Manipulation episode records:

········

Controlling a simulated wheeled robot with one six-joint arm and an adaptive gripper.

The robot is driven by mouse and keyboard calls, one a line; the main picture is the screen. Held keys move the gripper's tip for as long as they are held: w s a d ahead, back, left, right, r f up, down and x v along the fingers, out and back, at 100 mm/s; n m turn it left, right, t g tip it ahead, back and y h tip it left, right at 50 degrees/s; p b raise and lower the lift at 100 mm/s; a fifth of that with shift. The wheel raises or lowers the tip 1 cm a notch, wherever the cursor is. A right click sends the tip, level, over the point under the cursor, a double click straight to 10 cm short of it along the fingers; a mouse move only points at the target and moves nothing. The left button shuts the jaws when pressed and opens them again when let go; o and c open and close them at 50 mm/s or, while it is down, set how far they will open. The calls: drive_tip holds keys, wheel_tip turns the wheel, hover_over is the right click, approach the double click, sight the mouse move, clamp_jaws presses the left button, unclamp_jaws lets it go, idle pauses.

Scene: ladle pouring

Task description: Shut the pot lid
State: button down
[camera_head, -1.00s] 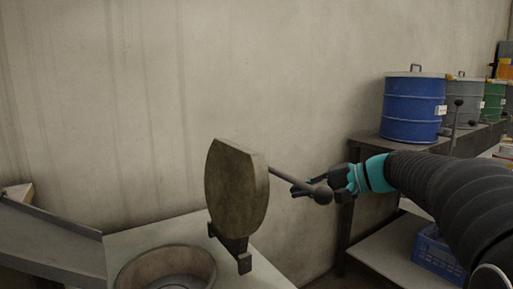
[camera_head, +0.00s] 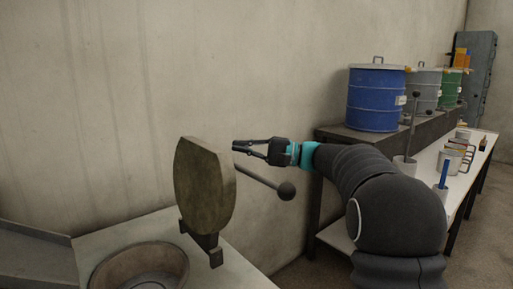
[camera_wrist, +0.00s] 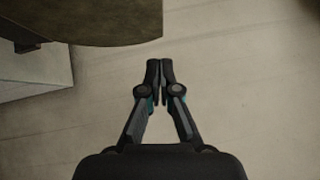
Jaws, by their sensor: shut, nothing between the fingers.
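The pot lid (camera_head: 205,190) is a thick, brownish slab that stands upright on its hinge beside the pot. Its rod handle with a round knob (camera_head: 286,191) sticks out to the right. The round pot opening (camera_head: 140,268) is uncovered at the lower left. My gripper (camera_head: 236,147) is shut and empty, just above the handle and to the right of the lid, pointing left. In the wrist view, the fingertips (camera_wrist: 160,62) are together, and the lid's edge (camera_wrist: 100,22) shows at the upper left, apart from them.
Blue drum (camera_head: 376,98), grey drum (camera_head: 423,90) and green drum (camera_head: 452,88) stand on a dark shelf at right. A white table (camera_head: 455,185) holds mugs and ladles. A sloped grey chute (camera_head: 35,258) lies at left. The wall is behind.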

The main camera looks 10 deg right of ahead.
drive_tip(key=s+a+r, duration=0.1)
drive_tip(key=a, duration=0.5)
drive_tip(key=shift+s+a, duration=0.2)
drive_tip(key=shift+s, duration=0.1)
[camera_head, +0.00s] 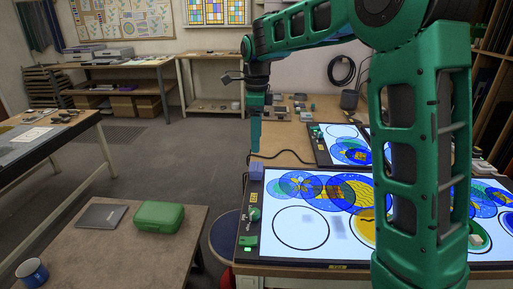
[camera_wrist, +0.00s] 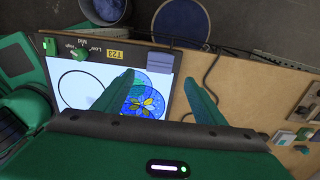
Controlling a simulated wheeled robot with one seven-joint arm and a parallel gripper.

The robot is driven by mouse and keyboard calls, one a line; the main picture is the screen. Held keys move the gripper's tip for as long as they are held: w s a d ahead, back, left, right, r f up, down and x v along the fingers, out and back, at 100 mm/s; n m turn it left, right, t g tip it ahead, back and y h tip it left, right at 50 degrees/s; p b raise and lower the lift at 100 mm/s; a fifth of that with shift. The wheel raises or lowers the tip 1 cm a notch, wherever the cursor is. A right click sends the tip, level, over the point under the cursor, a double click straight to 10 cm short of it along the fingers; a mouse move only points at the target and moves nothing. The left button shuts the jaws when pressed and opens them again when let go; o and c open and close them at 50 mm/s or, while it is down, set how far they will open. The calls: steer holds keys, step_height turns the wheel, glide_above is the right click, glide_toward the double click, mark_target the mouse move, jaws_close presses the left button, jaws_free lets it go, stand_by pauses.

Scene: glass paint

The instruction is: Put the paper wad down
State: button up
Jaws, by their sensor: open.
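My gripper (camera_head: 255,136) hangs fingers down near the left back corner of the near light table (camera_head: 268,256). In the wrist view my gripper (camera_wrist: 160,78) has its two green fingers spread apart, with nothing held between them. A small blue-violet block-like piece (camera_head: 257,171), which may be the paper wad, sits at that corner, below the fingertips in the head view. It also shows in the wrist view (camera_wrist: 153,63), beyond and between the fingertips, beside the yellow T23 label (camera_wrist: 115,54). I cannot make out its folds or texture.
Blue and yellow patterned glass discs (camera_head: 345,190) lie on the lit panel. A second light table (camera_head: 322,155) stands behind. A dark blue stool (camera_wrist: 180,22) is beside the bench. A green case (camera_head: 158,217) and grey tablet-like slab (camera_head: 101,215) rest on a low table at left.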

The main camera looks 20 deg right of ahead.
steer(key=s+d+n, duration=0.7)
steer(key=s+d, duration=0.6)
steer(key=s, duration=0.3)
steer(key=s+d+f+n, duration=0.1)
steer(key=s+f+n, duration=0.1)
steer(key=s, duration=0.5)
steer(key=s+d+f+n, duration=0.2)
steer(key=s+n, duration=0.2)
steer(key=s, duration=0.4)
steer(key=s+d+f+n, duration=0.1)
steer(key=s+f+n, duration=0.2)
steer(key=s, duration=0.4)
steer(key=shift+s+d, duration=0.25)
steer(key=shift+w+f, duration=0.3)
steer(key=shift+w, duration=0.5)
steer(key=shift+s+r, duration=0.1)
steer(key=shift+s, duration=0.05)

········

_DIRECTION_
Go through the entries above and print each one exactly, minus the pictures.

_EXERCISE RESPONSE_
Controlling a simulated wheeled robot with one six-joint arm and an adaptive gripper.

The robot is driven by mouse and keyboard calls, one a line; the main picture is the screen. Held keys move the gripper's tip for as long as they are held: w s a d ahead, back, left, right, r f up, down and x v along the fingers, out and back, at 100 mm/s; n m turn it left, right, t g tip it ahead, back and y h tip it left, right at 50 degrees/s; p b raise and lower the lift at 100 mm/s; a fifth of that with shift. The wheel raises or lowers the tip 1 cm a notch, wherever the cursor is. A right click sends the tip, level, over the point under the cursor, a double click straight to 10 cm short of it along the fingers; a mouse move only points at the target and moves nothing. The left button shuts the jaws when pressed and opens them again when let go; o and c open and close them at 50 mm/s or, while it is down, set how far they will open. The calls: drive_tip holds keys, wheel_tip turns the wheel, hover_over is the right click, approach the double click, sight the mouse move, clamp_jaws presses the left button, unclamp_jaws lets it go, idle pauses.

Scene: ladle pouring

Task description: Shut the pot lid
State: button down
[camera_head, -1.00s] 
[camera_head, +0.00s] 
[camera_wrist, +0.00s] 
Jaws, by their sensor: shut, nothing between the fingers.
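The pot lid (camera_head: 205,190) is a thick, brownish slab that stands upright on its hinge beside the pot. Its rod handle with a round knob (camera_head: 286,191) sticks out to the right. The round pot opening (camera_head: 140,268) is uncovered at the lower left. My gripper (camera_head: 236,147) is shut and empty, just above the handle and to the right of the lid, pointing left. In the wrist view, the fingertips (camera_wrist: 160,62) are together, and the lid's edge (camera_wrist: 100,22) shows at the upper left, apart from them.
Blue drum (camera_head: 376,98), grey drum (camera_head: 423,90) and green drum (camera_head: 452,88) stand on a dark shelf at right. A white table (camera_head: 455,185) holds mugs and ladles. A sloped grey chute (camera_head: 35,258) lies at left. The wall is behind.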

The main camera looks 10 deg right of ahead.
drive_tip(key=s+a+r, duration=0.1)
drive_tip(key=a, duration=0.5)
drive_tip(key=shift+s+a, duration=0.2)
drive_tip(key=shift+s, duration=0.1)
[camera_head, +0.00s] 
[camera_wrist, +0.00s] 
Controlling a simulated wheeled robot with one seven-joint arm and a parallel gripper.

The robot is driven by mouse and keyboard calls, one a line; the main picture is the screen. Held keys move the gripper's tip for as long as they are held: w s a d ahead, back, left, right, r f up, down and x v along the fingers, out and back, at 100 mm/s; n m turn it left, right, t g tip it ahead, back and y h tip it left, right at 50 degrees/s; p b raise and lower the lift at 100 mm/s; a fifth of that with shift. The wheel raises or lowers the tip 1 cm a notch, wherever the cursor is. A right click sends the tip, level, over the point under the cursor, a double click straight to 10 cm short of it along the fingers; a mouse move only points at the target and moves nothing. The left button shuts the jaws when pressed and opens them again when let go; o and c open and close them at 50 mm/s or, while it is down, set how far they will open. The calls: steer holds keys, step_height turns the wheel, glide_above is the right click, glide_toward the double click, mark_target the mouse move, jaws_close presses the left button, jaws_free lets it go, stand_by pauses.

Scene: glass paint

The instruction is: Put the paper wad down
State: button up
Jaws, by their sensor: open.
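My gripper (camera_head: 255,136) hangs fingers down near the left back corner of the near light table (camera_head: 268,256). In the wrist view my gripper (camera_wrist: 160,78) has its two green fingers spread apart, with nothing held between them. A small blue-violet block-like piece (camera_head: 257,171), which may be the paper wad, sits at that corner, below the fingertips in the head view. It also shows in the wrist view (camera_wrist: 153,63), beyond and between the fingertips, beside the yellow T23 label (camera_wrist: 115,54). I cannot make out its folds or texture.
Blue and yellow patterned glass discs (camera_head: 345,190) lie on the lit panel. A second light table (camera_head: 322,155) stands behind. A dark blue stool (camera_wrist: 180,22) is beside the bench. A green case (camera_head: 158,217) and grey tablet-like slab (camera_head: 101,215) rest on a low table at left.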

The main camera looks 20 deg right of ahead.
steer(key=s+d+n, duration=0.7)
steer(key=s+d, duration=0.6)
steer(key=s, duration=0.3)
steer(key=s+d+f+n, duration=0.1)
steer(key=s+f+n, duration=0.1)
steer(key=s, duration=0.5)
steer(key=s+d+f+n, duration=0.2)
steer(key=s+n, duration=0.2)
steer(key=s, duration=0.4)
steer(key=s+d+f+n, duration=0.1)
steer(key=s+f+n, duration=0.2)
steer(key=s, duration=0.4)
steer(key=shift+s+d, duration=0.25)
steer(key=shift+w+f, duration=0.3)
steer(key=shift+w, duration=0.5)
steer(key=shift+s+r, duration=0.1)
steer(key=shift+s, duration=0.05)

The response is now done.